Parallel Jobs

1. Introduction

A parallel job is a job that uses more than one CPU.
Because the cluster is a shared resource, it is the GE (the Grid Engine, or the job scheduler) that allocates CPUs, known as slots in GE jargon, to jobs, hence a parallel job must request a set of slots (i.e. CPUs) when it is submitted.
A parallel job request a parallel environment and a number of slots (CPUs) using the -pe <name> N specification to qsub:
- the <name> is either mpich, orte or mthread (see below);
- the value of N is the number of requested slots (CPUs) and can be specified a N-M, where N is the minimum and M the maximum number of slots requested;
- that option can be an embedded directive.
- The job script access the value of assigned slots via an environment variable (NSLOTS) and, for MPI jobs, gets the list of computed nodes via a so-called machines file.
There are two types of parallel jobs:

MPI or distributed jobs: the CPUs can be distributed over multiple compute nodes.
PROs: there is conceptually no limit on how many CPUs can be used, the cumulative amount of CPUs and memory a job can use can get quite large. The GE can find (a lot of) unused CPUs on a busy machine by finding them on different nodes
CONs: each CPU should assume to be on a separate compute node and thus must communicate with the other CPUs to exchange information (aka message passing), Programming can get more complicated and the inter-process communication can become a bottleneck.
Multi-threaded jobs: all the CPUs must be on the same compute node.
PROs: all CPUs can share a common memory space, inter-process communication can be very efficient (being local) and programming is often simpler;
CONs: you can only use as many CPUs as there is on the largest compute node, and you can get them only if they are not in use by someone else.

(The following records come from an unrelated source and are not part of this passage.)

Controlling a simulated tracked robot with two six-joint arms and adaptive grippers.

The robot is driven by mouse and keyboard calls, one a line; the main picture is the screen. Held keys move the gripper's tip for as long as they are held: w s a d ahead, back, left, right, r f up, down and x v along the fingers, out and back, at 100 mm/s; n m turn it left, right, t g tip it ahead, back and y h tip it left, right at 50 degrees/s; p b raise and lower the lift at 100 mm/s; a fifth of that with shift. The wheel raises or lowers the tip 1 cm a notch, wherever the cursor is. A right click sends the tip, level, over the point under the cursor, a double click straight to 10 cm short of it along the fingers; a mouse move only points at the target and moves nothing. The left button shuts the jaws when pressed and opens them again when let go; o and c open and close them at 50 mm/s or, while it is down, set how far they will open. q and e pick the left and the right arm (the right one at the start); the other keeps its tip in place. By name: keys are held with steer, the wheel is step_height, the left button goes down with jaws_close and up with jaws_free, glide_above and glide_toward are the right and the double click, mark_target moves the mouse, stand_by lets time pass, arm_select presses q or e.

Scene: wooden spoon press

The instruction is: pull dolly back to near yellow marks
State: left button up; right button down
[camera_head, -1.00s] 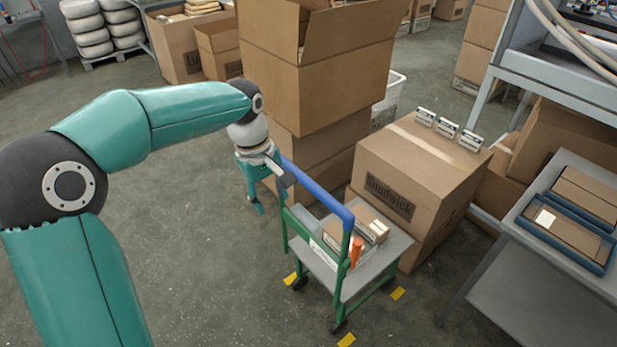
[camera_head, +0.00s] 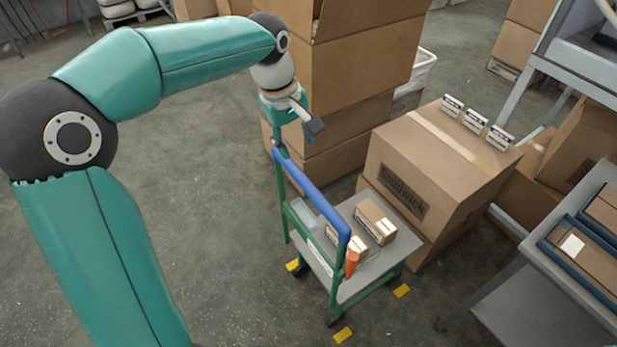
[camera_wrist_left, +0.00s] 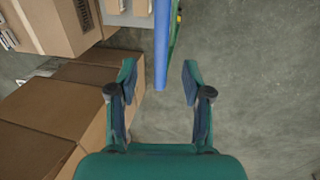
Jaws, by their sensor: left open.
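The dolly is a green-framed cart with a grey deck (camera_head: 350,288) and a blue handle bar (camera_head: 312,192). Small boxes (camera_head: 375,222) and an orange item (camera_head: 352,263) are on it. Yellow floor marks lie close around its wheels: one at the left (camera_head: 292,265), one at the front (camera_head: 342,334), one at the right (camera_head: 402,290). My left gripper (camera_head: 297,138) is open just above the handle's far end. In the left wrist view the handle (camera_wrist_left: 161,45) runs between the open fingertips (camera_wrist_left: 158,78); contact cannot be told. My right gripper is not in view.
A large carton (camera_head: 440,165) with small labelled packs on top stands right behind the dolly. Tall stacked cartons (camera_head: 365,75) stand behind my left gripper. A grey table (camera_head: 520,300) with blue trays is at the right. The floor left of the dolly is clear.

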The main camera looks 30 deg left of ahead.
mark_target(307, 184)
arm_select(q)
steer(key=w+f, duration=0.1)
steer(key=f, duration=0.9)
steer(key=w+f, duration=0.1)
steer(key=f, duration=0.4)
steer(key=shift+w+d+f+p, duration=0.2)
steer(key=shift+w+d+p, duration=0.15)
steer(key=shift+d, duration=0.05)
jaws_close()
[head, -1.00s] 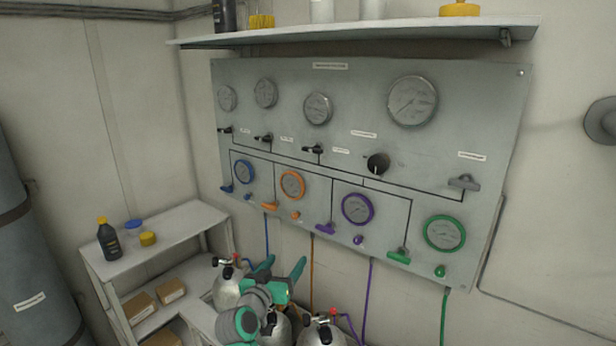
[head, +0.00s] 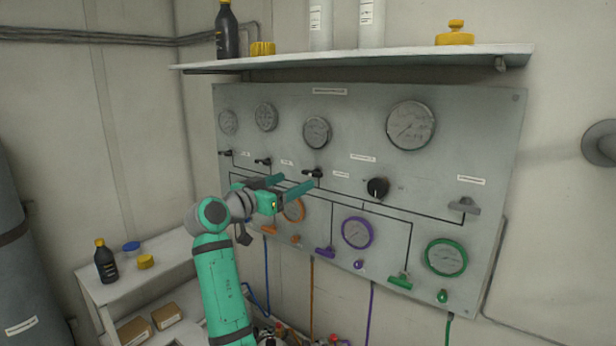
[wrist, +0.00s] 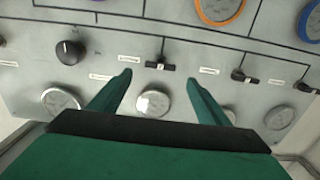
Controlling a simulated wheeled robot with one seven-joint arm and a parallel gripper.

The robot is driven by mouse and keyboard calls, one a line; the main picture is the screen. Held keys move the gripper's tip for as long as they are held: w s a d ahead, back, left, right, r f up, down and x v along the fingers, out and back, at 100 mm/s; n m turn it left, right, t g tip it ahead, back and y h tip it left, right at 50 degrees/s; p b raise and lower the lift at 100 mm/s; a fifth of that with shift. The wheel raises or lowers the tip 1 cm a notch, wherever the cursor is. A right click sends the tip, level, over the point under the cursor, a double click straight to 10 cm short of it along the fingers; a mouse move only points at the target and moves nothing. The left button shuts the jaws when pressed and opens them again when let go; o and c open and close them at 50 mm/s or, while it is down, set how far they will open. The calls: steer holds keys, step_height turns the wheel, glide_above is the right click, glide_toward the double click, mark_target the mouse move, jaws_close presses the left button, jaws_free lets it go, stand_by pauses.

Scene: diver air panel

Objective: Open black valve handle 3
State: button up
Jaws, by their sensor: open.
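Three small black valve handles sit in a row on the grey panel (head: 450,115). The third from the left, black valve handle 3 (head: 313,172), lies roughly crosswise, just beyond my gripper's tips. My gripper (head: 297,181) is open and empty, its teal fingers pointing at the panel. In the upside-down wrist view, handle 3 (wrist: 160,66) shows between and just past the two fingertips (wrist: 158,76). I cannot tell the remaining gap. The first handle (head: 225,153) and second handle (head: 263,161) are to the left, clear of the fingers.
A black round knob (head: 377,187) is right of handle 3. Gauges sit above; coloured gauges and handles, such as the purple gauge (head: 357,232), sit below. A shelf (head: 380,58) with bottles juts out above the panel. A white side table (head: 150,275) stands at lower left.

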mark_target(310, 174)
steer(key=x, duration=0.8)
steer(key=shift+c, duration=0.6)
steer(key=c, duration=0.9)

How do I know which type of parallel job to submit to?
The author of the software will in most cases specify if the application can be parallelized and how
- Some analysis are parallelized by submitting a slew of independent serial jobs, where using a job array may be the best approach;
- some analysis use explicit message passing (MPI); while
- some analysis use a programming model that can use multiple threads.

We currently do not support hybrid parallel jobs: jobs that would use both multi-threaded and distributed models.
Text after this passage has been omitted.